電網郊外散歩道

本と音楽を片手に、電網郊外を散歩する風情で身辺の出来事を記録。退職後は果樹園農業と野菜作りにも取り組んでいます。

確定申告の季節

2006年01月31日 21時39分58秒 | 週末農業・定年農業
今日で一月が終わり、明日から二月。いよいよ確定申告の季節になる。以前は老父が公民館で納税相談をしていた。ところが、妙なことに気がついた。公民館で市役所の職員が出向いて行う納税相談は、基本的に標準課税である。標準課税というのは、
「収入は実際の収入を用い、支出は統計的な標準数値を用いる」
というものだ。これはおかしいと思った。
そもそも、収穫期間の短いサクランボなどの果樹農業は、高収入だが同じくらい高経費でもある。毎年高額の雇人経費を支払いながら、標準課税では家族労働の水田農業をモデルとした算定になっている。
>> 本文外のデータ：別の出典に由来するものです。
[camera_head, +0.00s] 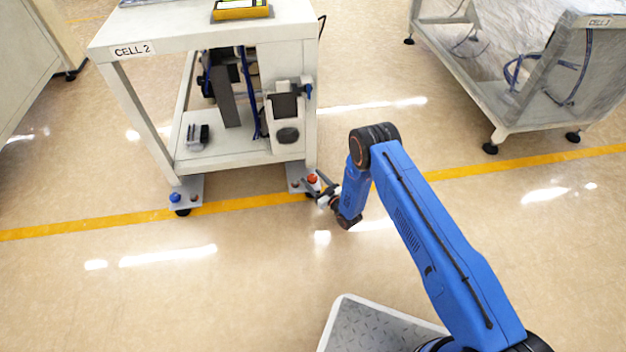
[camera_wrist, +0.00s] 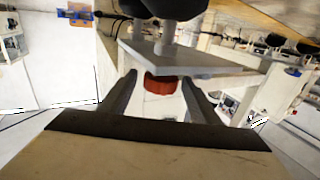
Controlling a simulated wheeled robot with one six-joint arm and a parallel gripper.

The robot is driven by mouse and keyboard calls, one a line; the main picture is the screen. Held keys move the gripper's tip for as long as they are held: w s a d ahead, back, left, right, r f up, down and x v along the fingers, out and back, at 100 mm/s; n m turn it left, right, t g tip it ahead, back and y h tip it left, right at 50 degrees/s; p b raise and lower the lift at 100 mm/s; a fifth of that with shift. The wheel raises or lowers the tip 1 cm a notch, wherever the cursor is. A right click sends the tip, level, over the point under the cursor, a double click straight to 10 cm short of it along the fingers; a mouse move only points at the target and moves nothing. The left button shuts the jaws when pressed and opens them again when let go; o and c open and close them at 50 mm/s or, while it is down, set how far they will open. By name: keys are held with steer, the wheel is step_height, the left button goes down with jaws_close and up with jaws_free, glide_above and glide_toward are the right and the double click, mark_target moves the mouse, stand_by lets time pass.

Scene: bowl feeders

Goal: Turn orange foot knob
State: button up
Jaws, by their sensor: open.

サクランボの高収入だけがクローズアップされ、雇人費などの高額人件費の負担は無視される仕組みなのだ。収入が実際の収入額を用いるのなら、支出も実際の支出額を用いるべきだろう。
老父を扶養することにしたある年、納税相談に私がいくことになり、どうしても納得できなければ、税務署に行ってくださいと言われた。税務署に行ったところ、標準課税でなく白色か青色申告にすればよいという。パソコンの表計算で確定申告書と同じフォーマットを作り、農協の資材購買実績をもとに各種経費を積算し、雇人費などの経費負担も計上したら、納税額が大幅に少なくなった。今までが払いすぎだったのだ。
老父も、計算をして申告書を作るのがたいへんで、今までおかしいとは思ってはいたが、毎年いわれるままに標準課税の税金を払ってきたのだという。この地域で、毎年毎年いったいどれだけの額の税金が、標準課税で納付されてきたのだろうか。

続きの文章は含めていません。